Many dealing desks have an auto quoting system that they use for trades where the size is less than a certain quantity.  The bid offer spread is fixed, but can be altered when the market is experiencing elevated volatility.

Download the short printable PDF version summarizing the key points of this lesson….Click Here to Download

Conclusion

The focus of the interbank dealer is to provide liquidity to a banks client base. Most of the volume in the interbank market flows through approximately ten to fifteen of the largest commercial and investment banks.
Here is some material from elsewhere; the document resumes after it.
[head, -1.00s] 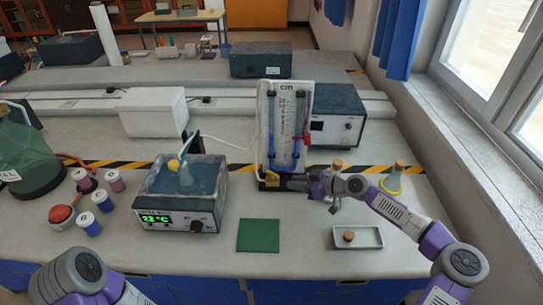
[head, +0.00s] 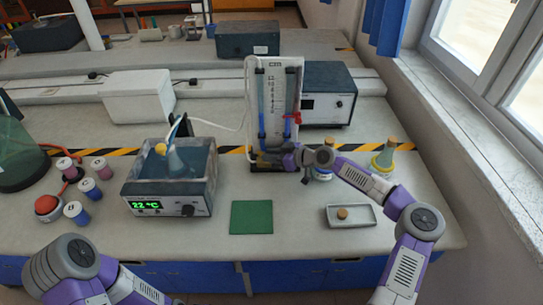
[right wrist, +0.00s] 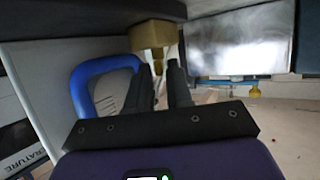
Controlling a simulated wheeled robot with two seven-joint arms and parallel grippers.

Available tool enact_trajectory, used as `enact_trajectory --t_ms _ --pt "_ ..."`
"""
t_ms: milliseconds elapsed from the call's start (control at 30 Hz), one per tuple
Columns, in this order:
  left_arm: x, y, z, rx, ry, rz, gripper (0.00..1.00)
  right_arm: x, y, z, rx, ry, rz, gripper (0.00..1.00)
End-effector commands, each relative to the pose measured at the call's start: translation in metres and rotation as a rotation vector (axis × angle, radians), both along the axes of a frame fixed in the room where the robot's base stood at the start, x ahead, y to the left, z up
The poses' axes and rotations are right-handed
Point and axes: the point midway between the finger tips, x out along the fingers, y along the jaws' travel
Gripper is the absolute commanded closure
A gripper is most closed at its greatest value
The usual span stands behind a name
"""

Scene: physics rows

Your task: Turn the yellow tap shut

The interbank dealer also wants to garner information.  Having depth of market data that reflects the orders in a currency pair can help dealers make better informed decisions and generate additional revenue.

It is not easy to generate consistent gains from dealing. The competent market maker must buy on the bid and sell on the offer, while hedging their exposure at all times. Interbank dealers communicate with each other via electronic systems, and over the phone.  Many times, the deal size is too large to transact over the dealing system, for one reason or another. At times a dealer will not want other dealers to know their position and will avoid a dealing system.

To have access to most of the interbank trading systems, a bank needs to be deemed creditworthy.  Credit is determined outside of an interbank forex trading operation, and generally an ISDA agreement is signed.

The interbank spot desk works in tandem with other trading desks including both long term and short term interest rate trading desks. Additionally, an interbank desk will work with the minor currency and the emerging market currency trading desks to provide quotes to their clients.  The interbank spot desk is at the heart of a currency trading operation providing deal flow to the banks largest clients.